— Begin DATASET CONTENT —

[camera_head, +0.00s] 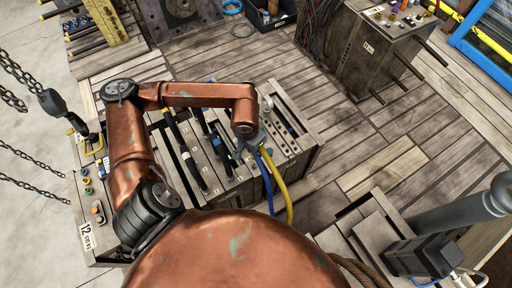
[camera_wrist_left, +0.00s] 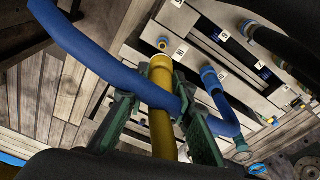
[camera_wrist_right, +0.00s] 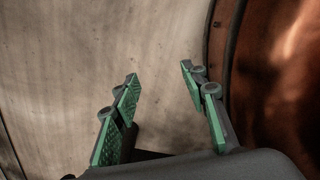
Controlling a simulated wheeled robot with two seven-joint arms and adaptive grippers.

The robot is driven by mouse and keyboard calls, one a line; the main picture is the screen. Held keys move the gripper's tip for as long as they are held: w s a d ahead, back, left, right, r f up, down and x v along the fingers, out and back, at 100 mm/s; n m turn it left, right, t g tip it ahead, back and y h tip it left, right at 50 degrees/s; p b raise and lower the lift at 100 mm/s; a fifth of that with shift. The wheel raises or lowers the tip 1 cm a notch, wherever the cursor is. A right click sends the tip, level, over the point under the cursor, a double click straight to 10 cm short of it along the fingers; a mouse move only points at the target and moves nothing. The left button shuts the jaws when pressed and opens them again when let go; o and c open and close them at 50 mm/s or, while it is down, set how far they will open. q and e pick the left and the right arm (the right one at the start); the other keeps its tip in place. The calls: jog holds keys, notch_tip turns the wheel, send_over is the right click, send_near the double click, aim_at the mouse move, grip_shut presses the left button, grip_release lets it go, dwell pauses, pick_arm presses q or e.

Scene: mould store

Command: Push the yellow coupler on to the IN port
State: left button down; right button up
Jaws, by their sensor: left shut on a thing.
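The yellow coupler on its yellow hose (camera_wrist_left: 162,128) is between the green fingers of my left gripper (camera_wrist_left: 160,85), which is shut on it. Its open end points towards the mould face. A bare brass port (camera_wrist_left: 163,44) shows just beyond that end, with a gap between them in the picture. The port labels are too small to read surely. In the head view, the yellow hose (camera_head: 281,185) hangs from my left gripper (camera_head: 249,143) at the right end of the slotted mould (camera_head: 284,118). My right gripper (camera_wrist_right: 160,95) is open and empty in the right wrist view.
A blue hose (camera_wrist_left: 95,62) crosses at my left fingers, close against the yellow one. Blue couplers (camera_wrist_left: 209,76) sit on the mould face nearby. Another mould (camera_head: 352,58) stands at the back right. The plank floor (camera_head: 350,150) between is clear.

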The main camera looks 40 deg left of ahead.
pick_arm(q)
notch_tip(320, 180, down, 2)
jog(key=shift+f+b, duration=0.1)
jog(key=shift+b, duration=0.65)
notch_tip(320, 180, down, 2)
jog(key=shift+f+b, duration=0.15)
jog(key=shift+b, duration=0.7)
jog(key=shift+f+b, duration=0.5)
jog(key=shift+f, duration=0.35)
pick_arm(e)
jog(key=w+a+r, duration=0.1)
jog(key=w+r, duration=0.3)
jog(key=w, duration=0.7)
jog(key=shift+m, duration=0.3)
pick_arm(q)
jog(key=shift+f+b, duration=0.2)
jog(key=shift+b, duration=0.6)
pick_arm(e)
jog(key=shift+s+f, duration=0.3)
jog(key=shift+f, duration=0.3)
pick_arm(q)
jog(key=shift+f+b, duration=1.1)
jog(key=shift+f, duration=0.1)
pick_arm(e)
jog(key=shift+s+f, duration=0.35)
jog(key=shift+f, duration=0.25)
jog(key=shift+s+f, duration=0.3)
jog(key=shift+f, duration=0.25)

— End DATASET CONTENT —

- [EXERCISE TASK]: Copy out the listing exactly as it stands, but not the pictures.

- [EXERCISE OUTPUT]:
[camera_head, +0.00s] 
[camera_wrist_left, +0.00s] 
[camera_wrist_right, +0.00s] 
Controlling a simulated wheeled robot with two seven-joint arms and adaptive grippers.

The robot is driven by mouse and keyboard calls, one a line; the main picture is the screen. Held keys move the gripper's tip for as long as they are held: w s a d ahead, back, left, right, r f up, down and x v along the fingers, out and back, at 100 mm/s; n m turn it left, right, t g tip it ahead, back and y h tip it left, right at 50 degrees/s; p b raise and lower the lift at 100 mm/s; a fifth of that with shift. The wheel raises or lowers the tip 1 cm a notch, wherever the cursor is. A right click sends the tip, level, over the point under the cursor, a double click straight to 10 cm short of it along the fingers; a mouse move only points at the target and moves nothing. The left button shuts the jaws when pressed and opens them again when let go; o and c open and close them at 50 mm/s or, while it is down, set how far they will open. q and e pick the left and the right arm (the right one at the start); the other keeps its tip in place. The calls: jog holds keys, notch_tip turns the wheel, send_over is the right click, send_near the double click, aim_at the mouse move, grip_shut presses the left button, grip_release lets it go, dwell pauses, pick_arm presses q or e.

Scene: mould store

Command: Push the yellow coupler on to the IN port
State: left button down; right button up
Jaws, by their sensor: left shut on a thing.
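The yellow coupler on its yellow hose (camera_wrist_left: 162,128) is between the green fingers of my left gripper (camera_wrist_left: 160,85), which is shut on it. Its open end points towards the mould face. A bare brass port (camera_wrist_left: 163,44) shows just beyond that end, with a gap between them in the picture. The port labels are too small to read surely. In the head view, the yellow hose (camera_head: 281,185) hangs from my left gripper (camera_head: 249,143) at the right end of the slotted mould (camera_head: 284,118). My right gripper (camera_wrist_right: 160,95) is open and empty in the right wrist view.
A blue hose (camera_wrist_left: 95,62) crosses at my left fingers, close against the yellow one. Blue couplers (camera_wrist_left: 209,76) sit on the mould face nearby. Another mould (camera_head: 352,58) stands at the back right. The plank floor (camera_head: 350,150) between is clear.

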The main camera looks 40 deg left of ahead.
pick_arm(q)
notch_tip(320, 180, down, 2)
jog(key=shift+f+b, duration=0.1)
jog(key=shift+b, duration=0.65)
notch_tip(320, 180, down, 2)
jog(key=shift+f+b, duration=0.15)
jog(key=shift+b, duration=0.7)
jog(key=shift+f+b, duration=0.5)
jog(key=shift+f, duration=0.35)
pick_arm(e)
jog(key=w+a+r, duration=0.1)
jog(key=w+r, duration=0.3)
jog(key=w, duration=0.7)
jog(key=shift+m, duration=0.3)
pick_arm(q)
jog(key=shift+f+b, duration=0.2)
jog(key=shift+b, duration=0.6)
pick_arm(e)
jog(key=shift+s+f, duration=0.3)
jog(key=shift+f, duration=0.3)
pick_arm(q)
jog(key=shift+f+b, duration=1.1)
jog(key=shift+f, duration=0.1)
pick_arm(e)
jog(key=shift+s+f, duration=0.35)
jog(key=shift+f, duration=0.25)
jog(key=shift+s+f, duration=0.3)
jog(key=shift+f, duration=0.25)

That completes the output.